Con un dato extra: esos lagares estaban emplazados en lugares donde se cultivaba los viñedos. El alcance y la escala que cubren da buena cuenta de la importancia que tuvo la producción de vinos en lo que podríamos llamar una proto-Rioja.
Pero la mayoría de los lagares no están solos. En los más importantes, como el de Remellouri o Peciña, por citar dos ejemplos, la molienda y elaboración del vino también convive con las necrópolis. Y emplearon, dicho sea de paso, el mismo modelo de construcción: los nichos están tallados sobre la roca viva. De modo que un observador desatento puede confundir un cementerio con una bodega.
Hoy resulta higiénicamente aberrante pensar una bodega y un cementerio construidos en el mismo lugar, pero no lo era así para las cosmovisiones del pasado. Ya los egipcios mandaban al más allá a sus muertos munidos de provisiones entre las que nunca faltaba el vino, al menos para los faraones. Dioniso, dios del vino para los griegos, también representaba el ciclo de la vida y la naturaleza.

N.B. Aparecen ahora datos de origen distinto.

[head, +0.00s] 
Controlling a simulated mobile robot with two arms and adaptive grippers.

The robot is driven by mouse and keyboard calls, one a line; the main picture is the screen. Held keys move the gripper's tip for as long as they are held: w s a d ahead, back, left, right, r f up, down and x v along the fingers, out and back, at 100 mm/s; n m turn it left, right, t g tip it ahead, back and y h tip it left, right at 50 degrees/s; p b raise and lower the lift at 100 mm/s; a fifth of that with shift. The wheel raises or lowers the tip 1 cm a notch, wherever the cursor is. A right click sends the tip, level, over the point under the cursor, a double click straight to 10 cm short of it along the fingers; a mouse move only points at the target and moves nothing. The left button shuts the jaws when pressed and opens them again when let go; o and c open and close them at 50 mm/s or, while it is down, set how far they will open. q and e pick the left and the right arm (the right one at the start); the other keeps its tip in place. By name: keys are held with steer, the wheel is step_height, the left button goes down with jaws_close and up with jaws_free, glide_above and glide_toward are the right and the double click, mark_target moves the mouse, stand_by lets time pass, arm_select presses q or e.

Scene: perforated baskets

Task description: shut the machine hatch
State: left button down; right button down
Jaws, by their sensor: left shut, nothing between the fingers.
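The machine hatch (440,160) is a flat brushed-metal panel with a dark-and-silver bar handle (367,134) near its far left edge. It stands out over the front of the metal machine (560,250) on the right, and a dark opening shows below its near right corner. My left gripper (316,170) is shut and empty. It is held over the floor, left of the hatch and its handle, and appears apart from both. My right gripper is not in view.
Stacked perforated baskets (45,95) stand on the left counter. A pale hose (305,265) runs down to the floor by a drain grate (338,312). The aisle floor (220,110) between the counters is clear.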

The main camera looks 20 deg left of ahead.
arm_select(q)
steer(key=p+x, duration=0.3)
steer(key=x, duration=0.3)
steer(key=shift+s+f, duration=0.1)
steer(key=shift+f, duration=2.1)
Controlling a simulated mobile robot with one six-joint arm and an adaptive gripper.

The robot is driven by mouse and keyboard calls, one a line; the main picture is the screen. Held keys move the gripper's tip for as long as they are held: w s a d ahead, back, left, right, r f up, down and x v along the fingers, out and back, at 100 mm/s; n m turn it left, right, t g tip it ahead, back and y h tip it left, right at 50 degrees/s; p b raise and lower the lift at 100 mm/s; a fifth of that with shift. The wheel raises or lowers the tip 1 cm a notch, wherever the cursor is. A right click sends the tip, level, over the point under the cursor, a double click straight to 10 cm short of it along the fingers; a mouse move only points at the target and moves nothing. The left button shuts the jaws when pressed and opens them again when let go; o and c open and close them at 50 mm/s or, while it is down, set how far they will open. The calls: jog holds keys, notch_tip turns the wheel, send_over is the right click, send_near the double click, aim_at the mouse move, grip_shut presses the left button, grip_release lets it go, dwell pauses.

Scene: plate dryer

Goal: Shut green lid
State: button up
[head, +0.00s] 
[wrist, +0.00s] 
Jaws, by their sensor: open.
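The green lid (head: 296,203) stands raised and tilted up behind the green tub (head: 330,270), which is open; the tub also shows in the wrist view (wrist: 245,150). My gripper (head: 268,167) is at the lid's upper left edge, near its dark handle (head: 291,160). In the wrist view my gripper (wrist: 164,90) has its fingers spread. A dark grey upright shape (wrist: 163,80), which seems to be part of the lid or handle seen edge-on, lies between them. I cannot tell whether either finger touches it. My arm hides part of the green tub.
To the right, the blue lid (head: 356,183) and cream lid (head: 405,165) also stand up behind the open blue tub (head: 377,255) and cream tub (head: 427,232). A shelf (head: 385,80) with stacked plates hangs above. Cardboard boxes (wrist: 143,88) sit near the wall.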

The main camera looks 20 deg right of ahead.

Tiene algo de sobrecogedor recorrer esos lagares y necrópolis, en los que al cabo de los siglos en algunos se montaron ermitas y otros que cayeron en desuso fueron sepultados por el tiempo. Y ese algo es una sustancia intangible en la que se funden el paso del tiempo, la experiencia vital y los ciclos de la vida. Solo que verlos tallados en piedra, uno junto a otro, agita la imaginación y la intuición.
En particular en la ermita de Peciña, construida sobre el filo de la sierra, con una vista dominante sobre el valle y La Rioja y los meandros del Ebro. Algo de esta misma visión natural deben haber tenido quienes pisaron las uvas y quienes fueron sepultados en los nichos, al cabo de sus años.
Hay 200 lagares rupestres censados en la zona de Rioja Alavesa, de los cuales la mayoría se distribuyen en una zona puntual: Labastida con 57, San Vicente de la Sonsierra con 50, Ábalos con 27, Salinillas con 18, Villabuena con 10, seguidas de una decena de localidades con varios lagares cada una. Lo curioso es que, las zonas de mayor concentración de lagares rupestres coinciden con las regiones más cualitativas hoy.